TO BE DONE: Each entry below must be repeated word for word.

EXERCISE MATERIALS:
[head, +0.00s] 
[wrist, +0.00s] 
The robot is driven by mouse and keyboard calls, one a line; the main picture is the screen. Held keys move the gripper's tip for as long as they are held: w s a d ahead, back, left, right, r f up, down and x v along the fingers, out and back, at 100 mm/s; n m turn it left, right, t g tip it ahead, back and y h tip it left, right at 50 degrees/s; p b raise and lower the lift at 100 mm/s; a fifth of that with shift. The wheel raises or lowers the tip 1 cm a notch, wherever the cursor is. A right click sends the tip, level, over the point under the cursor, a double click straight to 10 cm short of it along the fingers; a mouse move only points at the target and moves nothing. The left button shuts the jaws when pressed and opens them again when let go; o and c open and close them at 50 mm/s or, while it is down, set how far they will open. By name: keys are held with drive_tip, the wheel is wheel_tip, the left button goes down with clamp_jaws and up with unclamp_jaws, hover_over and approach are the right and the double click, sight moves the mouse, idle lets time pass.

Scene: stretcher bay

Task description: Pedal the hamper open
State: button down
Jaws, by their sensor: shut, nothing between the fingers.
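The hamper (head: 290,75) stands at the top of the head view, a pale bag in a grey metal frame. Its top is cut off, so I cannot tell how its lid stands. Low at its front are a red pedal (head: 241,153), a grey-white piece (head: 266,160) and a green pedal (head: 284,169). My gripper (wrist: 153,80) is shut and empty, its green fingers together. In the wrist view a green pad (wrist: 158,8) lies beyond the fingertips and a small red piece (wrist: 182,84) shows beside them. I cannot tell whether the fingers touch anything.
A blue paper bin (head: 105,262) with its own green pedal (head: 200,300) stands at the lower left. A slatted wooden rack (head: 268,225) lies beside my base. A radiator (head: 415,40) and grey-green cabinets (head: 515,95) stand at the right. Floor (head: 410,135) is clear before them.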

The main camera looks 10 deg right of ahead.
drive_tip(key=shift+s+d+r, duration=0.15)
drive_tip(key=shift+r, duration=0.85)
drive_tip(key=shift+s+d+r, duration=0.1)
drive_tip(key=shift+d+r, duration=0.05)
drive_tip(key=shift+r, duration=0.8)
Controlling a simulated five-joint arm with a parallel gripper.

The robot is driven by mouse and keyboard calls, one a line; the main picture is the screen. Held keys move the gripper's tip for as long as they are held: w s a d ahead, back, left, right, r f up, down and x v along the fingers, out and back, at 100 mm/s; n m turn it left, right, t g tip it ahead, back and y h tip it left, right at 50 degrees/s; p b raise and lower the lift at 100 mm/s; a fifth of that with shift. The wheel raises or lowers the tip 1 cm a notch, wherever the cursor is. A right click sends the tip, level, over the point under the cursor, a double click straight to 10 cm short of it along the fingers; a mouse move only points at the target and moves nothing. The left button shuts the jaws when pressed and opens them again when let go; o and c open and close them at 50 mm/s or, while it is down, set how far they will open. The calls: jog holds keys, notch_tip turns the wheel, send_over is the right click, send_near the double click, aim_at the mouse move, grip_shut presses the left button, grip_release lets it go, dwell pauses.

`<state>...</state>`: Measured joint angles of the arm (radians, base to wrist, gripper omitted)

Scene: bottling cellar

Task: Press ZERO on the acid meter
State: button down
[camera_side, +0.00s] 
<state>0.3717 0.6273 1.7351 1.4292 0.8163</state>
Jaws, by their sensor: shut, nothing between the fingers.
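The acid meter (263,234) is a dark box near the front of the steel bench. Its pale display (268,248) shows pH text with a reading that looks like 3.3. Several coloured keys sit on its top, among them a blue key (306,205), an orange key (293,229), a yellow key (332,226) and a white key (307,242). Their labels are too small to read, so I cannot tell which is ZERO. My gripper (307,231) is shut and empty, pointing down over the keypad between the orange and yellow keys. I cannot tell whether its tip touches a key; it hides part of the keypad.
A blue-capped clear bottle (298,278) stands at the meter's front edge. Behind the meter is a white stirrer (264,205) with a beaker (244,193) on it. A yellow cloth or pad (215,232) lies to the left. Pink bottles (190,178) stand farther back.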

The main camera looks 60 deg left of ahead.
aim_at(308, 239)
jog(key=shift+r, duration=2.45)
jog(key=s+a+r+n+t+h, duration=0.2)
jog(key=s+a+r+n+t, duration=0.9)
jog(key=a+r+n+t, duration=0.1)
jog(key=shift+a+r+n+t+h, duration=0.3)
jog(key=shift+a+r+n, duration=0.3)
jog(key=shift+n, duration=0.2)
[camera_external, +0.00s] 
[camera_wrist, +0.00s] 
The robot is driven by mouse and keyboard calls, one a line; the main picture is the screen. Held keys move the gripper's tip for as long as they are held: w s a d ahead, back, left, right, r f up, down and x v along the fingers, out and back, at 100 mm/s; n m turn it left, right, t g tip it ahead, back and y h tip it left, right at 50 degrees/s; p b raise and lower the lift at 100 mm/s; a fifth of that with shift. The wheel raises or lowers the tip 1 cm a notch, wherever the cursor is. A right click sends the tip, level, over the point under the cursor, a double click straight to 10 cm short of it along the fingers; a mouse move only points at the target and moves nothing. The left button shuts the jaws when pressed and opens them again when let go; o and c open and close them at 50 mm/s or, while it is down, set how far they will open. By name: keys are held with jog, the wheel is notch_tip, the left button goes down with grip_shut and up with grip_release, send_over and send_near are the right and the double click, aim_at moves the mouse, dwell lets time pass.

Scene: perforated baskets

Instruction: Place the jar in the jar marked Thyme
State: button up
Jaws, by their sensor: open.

RESPONSE TO THE EXERCISE:
[head, +0.00s] 
[wrist, +0.00s] 
The robot is driven by mouse and keyboard calls, one a line; the main picture is the screen. Held keys move the gripper's tip for as long as they are held: w s a d ahead, back, left, right, r f up, down and x v along the fingers, out and back, at 100 mm/s; n m turn it left, right, t g tip it ahead, back and y h tip it left, right at 50 degrees/s; p b raise and lower the lift at 100 mm/s; a fifth of that with shift. The wheel raises or lowers the tip 1 cm a notch, wherever the cursor is. A right click sends the tip, level, over the point under the cursor, a double click straight to 10 cm short of it along the fingers; a mouse move only points at the target and moves nothing. The left button shuts the jaws when pressed and opens them again when let go; o and c open and close them at 50 mm/s or, while it is down, set how far they will open. By name: keys are held with drive_tip, the wheel is wheel_tip, the left button goes down with clamp_jaws and up with unclamp_jaws, hover_over and approach are the right and the double click, sight moves the mouse, idle lets time pass.

Scene: stretcher bay

Task description: Pedal the hamper open
State: button down
Jaws, by their sensor: shut, nothing between the fingers.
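The hamper (head: 290,75) stands at the top of the head view, a pale bag in a grey metal frame. Its top is cut off, so I cannot tell how its lid stands. Low at its front are a red pedal (head: 241,153), a grey-white piece (head: 266,160) and a green pedal (head: 284,169). My gripper (wrist: 153,80) is shut and empty, its green fingers together. In the wrist view a green pad (wrist: 158,8) lies beyond the fingertips and a small red piece (wrist: 182,84) shows beside them. I cannot tell whether the fingers touch anything.
A blue paper bin (head: 105,262) with its own green pedal (head: 200,300) stands at the lower left. A slatted wooden rack (head: 268,225) lies beside my base. A radiator (head: 415,40) and grey-green cabinets (head: 515,95) stand at the right. Floor (head: 410,135) is clear before them.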

The main camera looks 10 deg right of ahead.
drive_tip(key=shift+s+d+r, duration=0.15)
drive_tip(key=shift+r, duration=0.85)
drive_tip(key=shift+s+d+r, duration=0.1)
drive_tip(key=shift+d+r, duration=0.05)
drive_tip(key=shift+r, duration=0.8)
Controlling a simulated five-joint arm with a parallel gripper.

The robot is driven by mouse and keyboard calls, one a line; the main picture is the screen. Held keys move the gripper's tip for as long as they are held: w s a d ahead, back, left, right, r f up, down and x v along the fingers, out and back, at 100 mm/s; n m turn it left, right, t g tip it ahead, back and y h tip it left, right at 50 degrees/s; p b raise and lower the lift at 100 mm/s; a fifth of that with shift. The wheel raises or lowers the tip 1 cm a notch, wherever the cursor is. A right click sends the tip, level, over the point under the cursor, a double click straight to 10 cm short of it along the fingers; a mouse move only points at the target and moves nothing. The left button shuts the jaws when pressed and opens them again when let go; o and c open and close them at 50 mm/s or, while it is down, set how far they will open. The calls: jog holds keys, notch_tip turns the wheel, send_over is the right click, send_near the double click, aim_at the mouse move, grip_shut presses the left button, grip_release lets it go, dwell pauses.

`<state>...</state>`: Measured joint angles of the arm (radians, base to wrist, gripper omitted)

Scene: bottling cellar

Task: Press ZERO on the acid meter
State: button down
[camera_side, +0.00s] 
<state>0.3717 0.6273 1.7351 1.4292 0.8163</state>
Jaws, by their sensor: shut, nothing between the fingers.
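The acid meter (263,234) is a dark box near the front of the steel bench. Its pale display (268,248) shows pH text with a reading that looks like 3.3. Several coloured keys sit on its top, among them a blue key (306,205), an orange key (293,229), a yellow key (332,226) and a white key (307,242). Their labels are too small to read, so I cannot tell which is ZERO. My gripper (307,231) is shut and empty, pointing down over the keypad between the orange and yellow keys. I cannot tell whether its tip touches a key; it hides part of the keypad.
A blue-capped clear bottle (298,278) stands at the meter's front edge. Behind the meter is a white stirrer (264,205) with a beaker (244,193) on it. A yellow cloth or pad (215,232) lies to the left. Pink bottles (190,178) stand farther back.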

The main camera looks 60 deg left of ahead.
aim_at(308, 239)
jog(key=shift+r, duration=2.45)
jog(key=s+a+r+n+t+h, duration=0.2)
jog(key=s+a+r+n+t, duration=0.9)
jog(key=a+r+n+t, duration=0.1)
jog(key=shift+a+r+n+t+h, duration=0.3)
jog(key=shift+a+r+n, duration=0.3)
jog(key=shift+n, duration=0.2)
[camera_external, +0.00s] 
[camera_wrist, +0.00s] 
The robot is driven by mouse and keyboard calls, one a line; the main picture is the screen. Held keys move the gripper's tip for as long as they are held: w s a d ahead, back, left, right, r f up, down and x v along the fingers, out and back, at 100 mm/s; n m turn it left, right, t g tip it ahead, back and y h tip it left, right at 50 degrees/s; p b raise and lower the lift at 100 mm/s; a fifth of that with shift. The wheel raises or lowers the tip 1 cm a notch, wherever the cursor is. A right click sends the tip, level, over the point under the cursor, a double click straight to 10 cm short of it along the fingers; a mouse move only points at the target and moves nothing. The left button shuts the jaws when pressed and opens them again when let go; o and c open and close them at 50 mm/s or, while it is down, set how far they will open. By name: keys are held with jog, the wheel is notch_tip, the left button goes down with grip_shut and up with grip_release, send_over and send_near are the right and the double click, aim_at moves the mouse, dwell lets time pass.

Scene: perforated baskets

Instruction: Place the jar in the jar marked Thyme
State: button up
Jaws, by their sensor: open.

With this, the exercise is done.